Originally the government would pay for the relocation of all of a families belongings as well as their house to the new community. This was changed to a cash payment of $150 per family at the start of the program and gradually increased to $600 per family by the end of the first wave of the program. This was a significant amount of money as the annual income for a fisherman working in the inshore fishery was generally under $500 per year. In order for a community to be eligible for assistance every member would have to agree to relocate. Can you imagine the tensions this created in the communities?
Both my family and Wayne's family are products of Resettlement. Wayne's comes originally from St. Leonard's (which is also their surname) and my grandmother came from the adjoining community of St. Kyran's. My grandmother and Wayne's mother are only 4 years apart in age and actually went to school together!
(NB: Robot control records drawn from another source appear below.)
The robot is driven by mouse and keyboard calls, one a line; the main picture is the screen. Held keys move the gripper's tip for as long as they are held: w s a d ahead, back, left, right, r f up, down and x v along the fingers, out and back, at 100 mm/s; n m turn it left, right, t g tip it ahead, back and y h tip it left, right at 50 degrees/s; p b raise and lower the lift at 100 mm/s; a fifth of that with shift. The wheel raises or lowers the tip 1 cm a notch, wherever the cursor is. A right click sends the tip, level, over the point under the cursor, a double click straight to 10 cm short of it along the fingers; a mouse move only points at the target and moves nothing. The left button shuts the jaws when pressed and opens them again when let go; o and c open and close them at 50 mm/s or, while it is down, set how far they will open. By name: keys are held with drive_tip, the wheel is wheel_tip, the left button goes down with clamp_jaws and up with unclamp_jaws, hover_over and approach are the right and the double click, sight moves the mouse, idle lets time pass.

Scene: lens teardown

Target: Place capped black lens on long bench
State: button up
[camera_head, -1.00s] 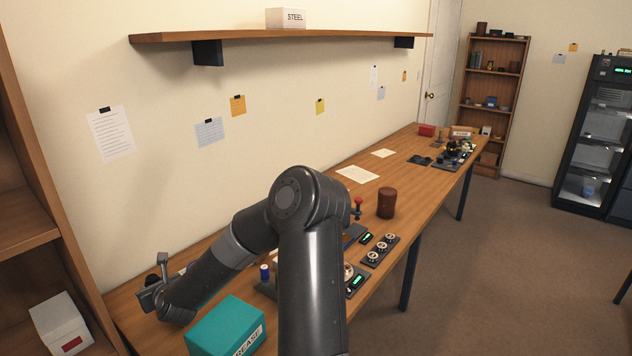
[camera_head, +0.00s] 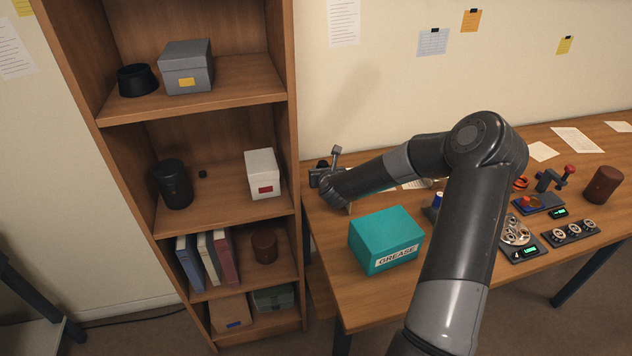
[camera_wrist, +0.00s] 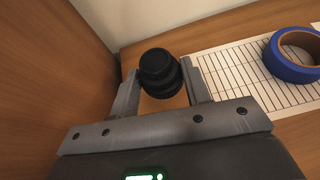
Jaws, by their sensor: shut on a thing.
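The black lens (camera_wrist: 160,66) is between the fingers of my gripper (camera_wrist: 161,75) in the wrist view, with a dark, smooth end facing up. My gripper is shut on it. The lens is over the left back end of the long bench (camera_head: 358,306), close to the wall and the bookcase side. I cannot tell whether it touches the bench top. In the head view my gripper (camera_head: 326,177) is small and the dark lens is mostly hidden by it.
A teal grease box (camera_head: 387,240) stands at the bench's front left. Blue tape (camera_wrist: 292,62) lies on a lined sheet (camera_wrist: 236,75) right of the lens. The bookcase (camera_head: 291,110) stands at the bench's left end. Instruments and a brown cylinder (camera_head: 604,185) occupy the bench's right.

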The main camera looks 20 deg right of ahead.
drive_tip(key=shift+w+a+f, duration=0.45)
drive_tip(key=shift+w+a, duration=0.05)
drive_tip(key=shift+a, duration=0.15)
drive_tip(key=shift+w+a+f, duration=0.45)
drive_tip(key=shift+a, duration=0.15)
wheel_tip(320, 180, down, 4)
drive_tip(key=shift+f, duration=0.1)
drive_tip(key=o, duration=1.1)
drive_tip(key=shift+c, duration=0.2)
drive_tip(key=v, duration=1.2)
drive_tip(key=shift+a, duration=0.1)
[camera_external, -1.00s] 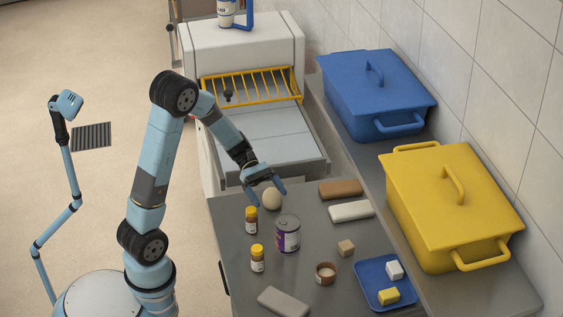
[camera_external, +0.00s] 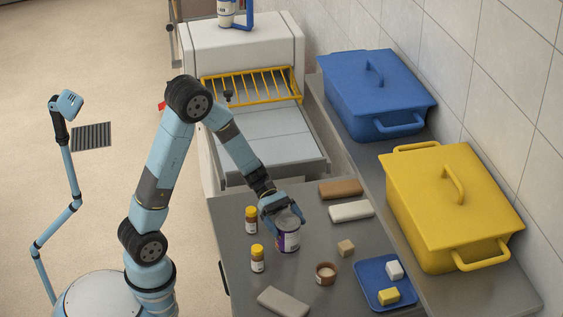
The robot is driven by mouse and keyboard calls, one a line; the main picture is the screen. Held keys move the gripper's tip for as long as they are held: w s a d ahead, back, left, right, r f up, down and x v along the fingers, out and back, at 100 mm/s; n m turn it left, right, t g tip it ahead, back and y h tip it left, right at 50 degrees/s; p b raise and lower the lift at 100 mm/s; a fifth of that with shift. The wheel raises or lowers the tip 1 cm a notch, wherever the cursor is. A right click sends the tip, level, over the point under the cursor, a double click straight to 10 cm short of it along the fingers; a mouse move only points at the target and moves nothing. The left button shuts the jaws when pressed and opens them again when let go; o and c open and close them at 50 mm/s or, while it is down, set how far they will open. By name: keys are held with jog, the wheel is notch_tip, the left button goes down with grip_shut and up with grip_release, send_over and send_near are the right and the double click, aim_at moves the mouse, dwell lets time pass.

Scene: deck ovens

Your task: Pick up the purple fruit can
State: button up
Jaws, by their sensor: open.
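The purple fruit can (camera_external: 288,238) stands upright on the grey worktop, with a purple label and a silver body. My gripper (camera_external: 284,217) is at the top of the can, pointing down, with its fingers apart. One finger is at the can's left upper side and the other is near its right upper rim. I cannot tell whether the fingers touch the can. The gripper hides part of the can's top.
Two small yellow-capped bottles (camera_external: 251,220) (camera_external: 257,258) stand left of the can.

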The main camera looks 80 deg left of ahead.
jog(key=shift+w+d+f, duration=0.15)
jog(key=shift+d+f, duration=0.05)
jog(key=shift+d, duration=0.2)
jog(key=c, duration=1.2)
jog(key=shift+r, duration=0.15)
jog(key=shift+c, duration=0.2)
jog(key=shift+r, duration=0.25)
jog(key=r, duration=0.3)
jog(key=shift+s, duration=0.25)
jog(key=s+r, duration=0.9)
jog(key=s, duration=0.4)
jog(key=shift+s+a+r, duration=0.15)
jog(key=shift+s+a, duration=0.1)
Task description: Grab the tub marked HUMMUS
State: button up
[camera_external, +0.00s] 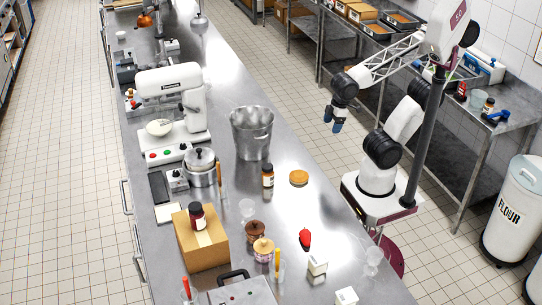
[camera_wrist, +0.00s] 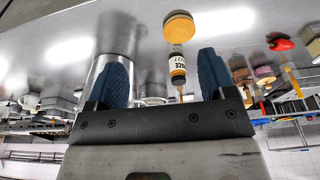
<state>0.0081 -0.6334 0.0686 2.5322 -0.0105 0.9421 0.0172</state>
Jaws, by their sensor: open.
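No HUMMUS label is readable in either view. A low round orange-topped tub (camera_external: 298,177) sits on the steel counter, right of a brown bottle; it also shows in the wrist view (camera_wrist: 178,27). A small tub with a pale yellow lid and pinkish side (camera_external: 263,250) stands nearer the front, beside a brown-topped container (camera_external: 255,231). I cannot tell which is the hummus. My gripper (camera_external: 333,124) is open and empty, in the air off the counter's right side. In the wrist view its blue fingers (camera_wrist: 165,72) are spread apart, with the tubs beyond them.
The brown bottle (camera_external: 267,180) and a large steel pot (camera_external: 252,138) stand close to the orange-topped tub. A red item (camera_external: 305,239) and a cardboard box (camera_external: 201,243) with a jar (camera_external: 197,216) are nearer the front. The counter (camera_external: 335,215) right of the tub is clear.

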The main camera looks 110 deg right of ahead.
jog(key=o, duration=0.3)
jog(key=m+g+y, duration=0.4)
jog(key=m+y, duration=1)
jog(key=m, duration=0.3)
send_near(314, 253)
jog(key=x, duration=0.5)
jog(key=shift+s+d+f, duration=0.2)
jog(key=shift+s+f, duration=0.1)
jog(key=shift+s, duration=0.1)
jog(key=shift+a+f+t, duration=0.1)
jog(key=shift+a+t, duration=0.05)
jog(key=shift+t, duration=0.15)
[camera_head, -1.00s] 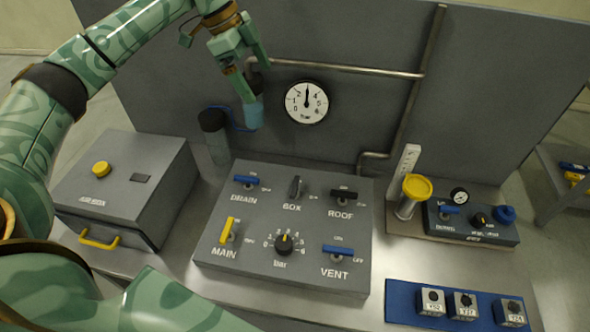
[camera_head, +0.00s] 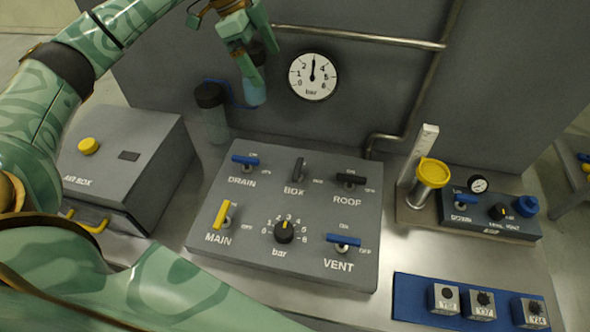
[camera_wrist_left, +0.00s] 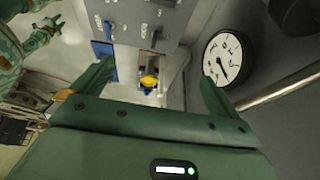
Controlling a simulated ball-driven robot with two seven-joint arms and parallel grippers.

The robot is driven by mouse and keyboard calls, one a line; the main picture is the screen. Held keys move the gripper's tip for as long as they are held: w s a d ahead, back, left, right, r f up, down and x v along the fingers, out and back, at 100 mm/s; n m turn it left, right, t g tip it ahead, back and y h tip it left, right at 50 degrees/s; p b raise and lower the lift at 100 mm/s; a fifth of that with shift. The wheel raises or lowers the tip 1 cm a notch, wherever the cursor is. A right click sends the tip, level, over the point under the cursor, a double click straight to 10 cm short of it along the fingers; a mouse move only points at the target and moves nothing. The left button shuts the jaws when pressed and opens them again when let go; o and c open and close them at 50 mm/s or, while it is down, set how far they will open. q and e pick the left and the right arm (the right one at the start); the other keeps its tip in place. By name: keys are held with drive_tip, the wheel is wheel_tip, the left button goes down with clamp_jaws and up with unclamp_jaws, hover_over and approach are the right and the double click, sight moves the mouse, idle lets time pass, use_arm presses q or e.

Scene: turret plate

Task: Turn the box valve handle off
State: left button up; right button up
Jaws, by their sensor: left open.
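The box valve handle (camera_head: 298,168) is a dark grey lever above the BOX label on the grey valve panel (camera_head: 205,243). It points away from me toward the wall, and an OFF label sits to its right. My left gripper (camera_head: 254,78) is open and empty, high above and behind the panel, left of the gauge and well apart from the handle. Its two fingers also show wide apart in the left wrist view (camera_wrist_left: 155,88). There, the panel (camera_wrist_left: 132,28) is at the top. A green hand, apparently my right gripper (camera_wrist_left: 44,30), shows small at the left; its jaws are unclear.
Around the handle are the DRAIN (camera_head: 245,160), ROOF (camera_head: 350,179), MAIN (camera_head: 222,213) and VENT (camera_head: 343,240) handles and a bar knob (camera_head: 284,232). A round gauge (camera_head: 313,76) and pipes are on the wall behind. An air box (camera_head: 125,160) stands left, a yellow-topped cylinder (camera_head: 432,172) right.

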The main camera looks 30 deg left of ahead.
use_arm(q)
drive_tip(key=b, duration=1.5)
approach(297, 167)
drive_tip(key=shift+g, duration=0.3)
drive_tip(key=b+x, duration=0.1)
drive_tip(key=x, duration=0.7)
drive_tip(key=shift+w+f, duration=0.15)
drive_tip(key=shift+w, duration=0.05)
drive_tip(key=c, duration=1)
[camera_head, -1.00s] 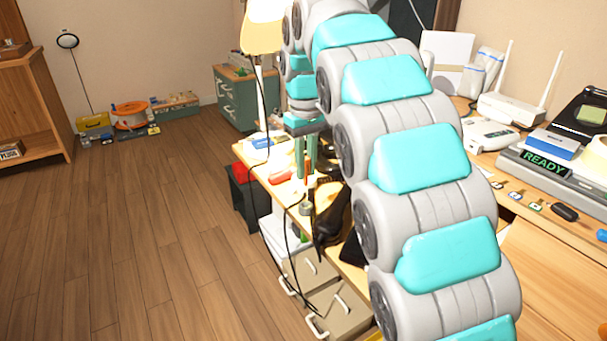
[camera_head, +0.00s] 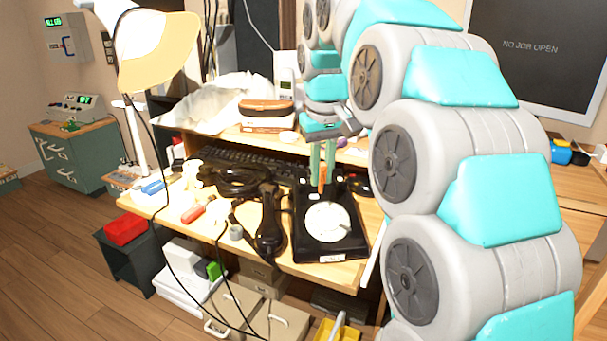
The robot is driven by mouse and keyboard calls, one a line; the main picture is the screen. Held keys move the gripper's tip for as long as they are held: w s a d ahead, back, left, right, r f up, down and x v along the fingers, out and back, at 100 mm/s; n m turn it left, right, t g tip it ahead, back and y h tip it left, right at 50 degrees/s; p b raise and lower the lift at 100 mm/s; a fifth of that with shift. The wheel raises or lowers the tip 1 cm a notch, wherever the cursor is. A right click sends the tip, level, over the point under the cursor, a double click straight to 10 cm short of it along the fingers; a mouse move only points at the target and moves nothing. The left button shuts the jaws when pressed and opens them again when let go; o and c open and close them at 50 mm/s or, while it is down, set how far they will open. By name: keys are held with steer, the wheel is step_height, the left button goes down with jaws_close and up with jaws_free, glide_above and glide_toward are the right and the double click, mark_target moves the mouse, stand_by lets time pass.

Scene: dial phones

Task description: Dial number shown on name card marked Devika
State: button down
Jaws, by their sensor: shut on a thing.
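A black rotary dial phone (camera_head: 312,246) with a white dial face (camera_head: 329,222) sits on the wooden desk, with a small white label on its front edge. Its black handset (camera_head: 269,225) lies off the phone, just to the left. My gripper (camera_head: 322,184) points down at the back part of the phone, its green fingers shut on a thin orange stick (camera_head: 322,177). I cannot tell whether the stick touches the phone. The dial's digits are too small to read. I cannot make out a name card marked Devika.
A lamp (camera_head: 158,50) stands at the desk's left, with hanging cables. A black keyboard (camera_head: 248,163), coiled cable (camera_head: 240,182) and red-handled tool (camera_head: 196,212) lie on the desk (camera_head: 340,274). Drawers (camera_head: 238,308) stand below. A screen (camera_head: 537,50) reads "NO JOB OPEN". Open floor lies left.

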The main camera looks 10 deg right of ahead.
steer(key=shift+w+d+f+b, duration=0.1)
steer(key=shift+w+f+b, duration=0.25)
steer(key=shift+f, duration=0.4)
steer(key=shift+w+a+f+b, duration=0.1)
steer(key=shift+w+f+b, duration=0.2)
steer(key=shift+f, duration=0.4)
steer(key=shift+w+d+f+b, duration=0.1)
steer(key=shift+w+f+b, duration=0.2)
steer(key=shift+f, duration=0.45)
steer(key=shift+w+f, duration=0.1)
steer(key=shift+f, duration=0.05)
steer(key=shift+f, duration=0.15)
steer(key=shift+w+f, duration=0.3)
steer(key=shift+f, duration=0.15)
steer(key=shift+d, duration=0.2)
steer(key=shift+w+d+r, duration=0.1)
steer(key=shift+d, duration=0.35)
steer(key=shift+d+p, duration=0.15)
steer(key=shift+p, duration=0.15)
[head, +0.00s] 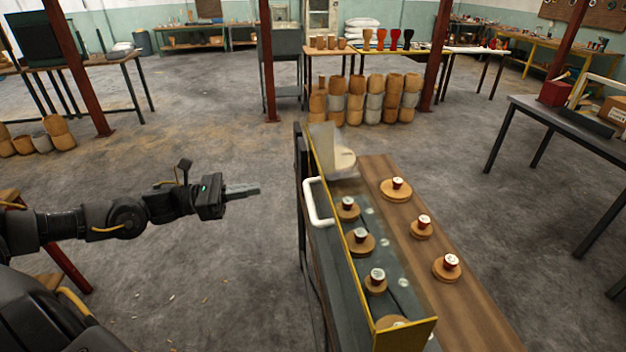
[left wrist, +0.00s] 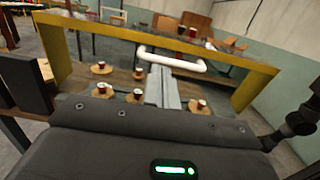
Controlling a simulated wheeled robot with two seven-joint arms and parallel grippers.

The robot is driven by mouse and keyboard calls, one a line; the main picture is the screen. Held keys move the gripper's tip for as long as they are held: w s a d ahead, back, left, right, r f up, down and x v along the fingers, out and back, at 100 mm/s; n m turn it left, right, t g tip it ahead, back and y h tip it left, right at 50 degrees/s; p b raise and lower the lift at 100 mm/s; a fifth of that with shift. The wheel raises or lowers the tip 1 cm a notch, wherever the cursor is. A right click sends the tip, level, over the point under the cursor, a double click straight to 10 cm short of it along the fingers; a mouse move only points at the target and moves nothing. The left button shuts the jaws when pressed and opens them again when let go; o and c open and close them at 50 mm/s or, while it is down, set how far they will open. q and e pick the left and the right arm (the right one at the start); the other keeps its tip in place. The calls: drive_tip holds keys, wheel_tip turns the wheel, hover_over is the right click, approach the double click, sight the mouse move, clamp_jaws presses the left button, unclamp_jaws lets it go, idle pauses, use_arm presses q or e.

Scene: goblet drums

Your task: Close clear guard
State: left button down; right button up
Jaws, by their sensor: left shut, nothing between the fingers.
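The clear guard (head: 342,225) is a see-through panel with a yellow frame, standing at the left side of a bench; small drums show through it. In the left wrist view the yellow frame (left wrist: 150,38) spans the picture. A white handle (head: 311,203) is on the guard's near-left face, and it also shows in the left wrist view (left wrist: 172,60). My left gripper (head: 256,190) is shut and empty, to the left of the handle and apart from it. In the left wrist view its fingers (left wrist: 162,75) point toward the handle. My right gripper is not in view.
A wooden board (head: 440,290) on the bench holds several round wooden pieces with small red-and-white tops. A dark table (head: 560,120) stands at the right. Stacked drum shells (head: 365,100) stand at the back.

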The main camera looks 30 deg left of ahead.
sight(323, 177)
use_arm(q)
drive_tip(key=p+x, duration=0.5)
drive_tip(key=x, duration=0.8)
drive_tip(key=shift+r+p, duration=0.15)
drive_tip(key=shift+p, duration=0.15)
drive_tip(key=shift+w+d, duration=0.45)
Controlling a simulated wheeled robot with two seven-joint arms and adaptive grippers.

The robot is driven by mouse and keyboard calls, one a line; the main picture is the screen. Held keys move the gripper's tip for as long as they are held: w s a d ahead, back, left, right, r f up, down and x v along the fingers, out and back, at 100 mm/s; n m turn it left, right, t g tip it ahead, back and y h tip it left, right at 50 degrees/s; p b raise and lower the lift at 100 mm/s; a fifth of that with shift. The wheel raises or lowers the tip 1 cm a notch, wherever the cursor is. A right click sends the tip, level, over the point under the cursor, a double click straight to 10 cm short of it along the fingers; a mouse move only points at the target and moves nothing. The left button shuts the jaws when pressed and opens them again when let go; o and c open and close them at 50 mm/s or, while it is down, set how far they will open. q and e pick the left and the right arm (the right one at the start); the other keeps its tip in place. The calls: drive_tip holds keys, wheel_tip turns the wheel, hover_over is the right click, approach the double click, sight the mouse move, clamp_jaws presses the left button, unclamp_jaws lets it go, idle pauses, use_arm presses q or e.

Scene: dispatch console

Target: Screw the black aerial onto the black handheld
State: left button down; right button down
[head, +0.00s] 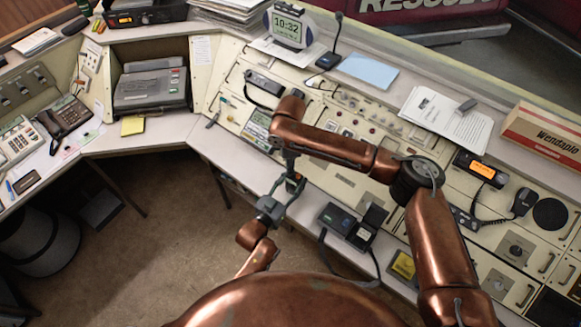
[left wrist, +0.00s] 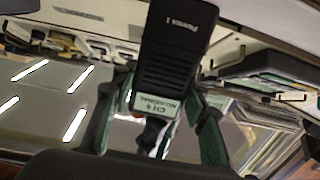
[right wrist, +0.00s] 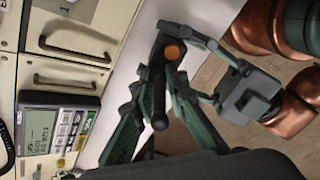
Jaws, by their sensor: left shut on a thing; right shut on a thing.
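The black handheld (left wrist: 172,62) is held between the green fingers of my left gripper (left wrist: 150,115), its lettering and small screen upside down in the left wrist view. My left gripper also shows below centre in the head view (head: 285,193). My right gripper (right wrist: 158,105) is shut on the black aerial (right wrist: 159,98), which is seen nearly end-on. The handheld's end with an orange round spot (right wrist: 172,52) lies just beyond the aerial, between the left fingers. Whether the aerial touches the handheld's socket cannot be told. In the head view, my right gripper (head: 290,160) is directly above the left one.
Both grippers are over the console's front edge. A black desk unit (head: 338,217) with a dock stands to the right.

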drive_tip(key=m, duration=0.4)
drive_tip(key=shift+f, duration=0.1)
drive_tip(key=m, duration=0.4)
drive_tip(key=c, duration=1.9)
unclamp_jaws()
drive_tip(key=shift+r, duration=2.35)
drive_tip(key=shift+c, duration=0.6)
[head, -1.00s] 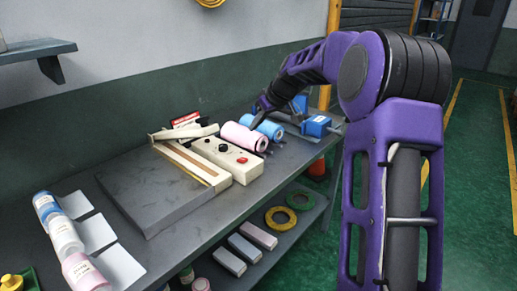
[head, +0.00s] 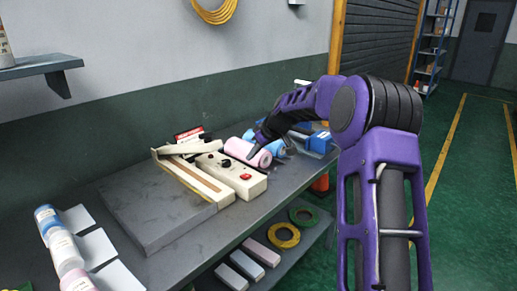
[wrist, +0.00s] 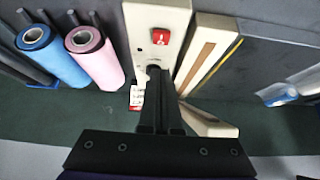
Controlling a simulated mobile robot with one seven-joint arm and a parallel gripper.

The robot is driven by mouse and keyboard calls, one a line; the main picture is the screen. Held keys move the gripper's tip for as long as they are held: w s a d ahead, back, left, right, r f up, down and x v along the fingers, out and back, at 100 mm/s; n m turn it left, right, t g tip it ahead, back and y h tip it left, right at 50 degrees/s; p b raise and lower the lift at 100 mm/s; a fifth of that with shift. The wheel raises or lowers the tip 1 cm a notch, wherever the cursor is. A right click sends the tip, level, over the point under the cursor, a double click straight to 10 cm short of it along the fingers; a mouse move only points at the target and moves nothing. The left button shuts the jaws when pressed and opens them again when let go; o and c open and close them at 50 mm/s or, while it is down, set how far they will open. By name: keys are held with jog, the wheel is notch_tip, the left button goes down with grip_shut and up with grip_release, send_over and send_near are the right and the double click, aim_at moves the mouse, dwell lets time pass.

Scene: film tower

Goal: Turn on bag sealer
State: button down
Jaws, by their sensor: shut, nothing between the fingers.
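The bag sealer (head: 185,170) is a cream device with a raised arm and a sealing strip, standing on the bench. Its cream control box (head: 215,167) has a black knob and a red rocker switch (head: 246,177) at the near end. In the wrist view the red switch (wrist: 160,37) sits just beyond my fingertips, apart from them. My gripper (wrist: 154,70) is shut and empty, above the control box and covering part of it. In the head view my gripper (head: 253,152) is by the box's right side, in front of the rolls.
A pink roll (wrist: 90,55) and a blue roll (wrist: 50,55) lie close beside the control box. A grey plate (head: 150,210) lies in front of the sealer. Blue clamp-like hardware (head: 318,140) stands at the right.

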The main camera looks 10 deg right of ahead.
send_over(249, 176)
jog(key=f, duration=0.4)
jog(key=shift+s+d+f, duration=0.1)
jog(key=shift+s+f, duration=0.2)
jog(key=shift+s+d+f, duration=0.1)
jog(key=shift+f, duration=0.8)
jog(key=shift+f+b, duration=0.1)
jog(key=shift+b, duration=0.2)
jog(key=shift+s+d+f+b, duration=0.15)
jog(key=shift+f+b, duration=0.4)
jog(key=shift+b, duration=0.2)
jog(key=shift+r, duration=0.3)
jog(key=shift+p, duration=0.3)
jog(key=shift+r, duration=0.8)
Neither Wayne nor I have been back to see these abandoned communities though we discuss it often and hope to do so someday. It is a 4 hour boat ride out, and that is how the communities used to get their supplies and mail.
|See St. Kyran's and St. Leonard's in red at thebottom left? Freshwater and Placentia in black, right center.|
There was a beautiful song written about Resettlement called "The Government Game". Go to this YouTube link to listen, it always makes me tear up.
Wayne bought some fresh salmon in Burnside to cook for his dinner, and we were very glad to have landed here by mistake.
Fishing may not be the only way of life anymore in Newfoundland, but it still has its place in the culture. We are so glad to be touring the island and connecting with our past and the current residents' present.
Hopefully we will see more small town life when we travel up to Bonavista and Elliston tomorrow, even if it rains as forecasted I'm sure we will come home with treasured memories.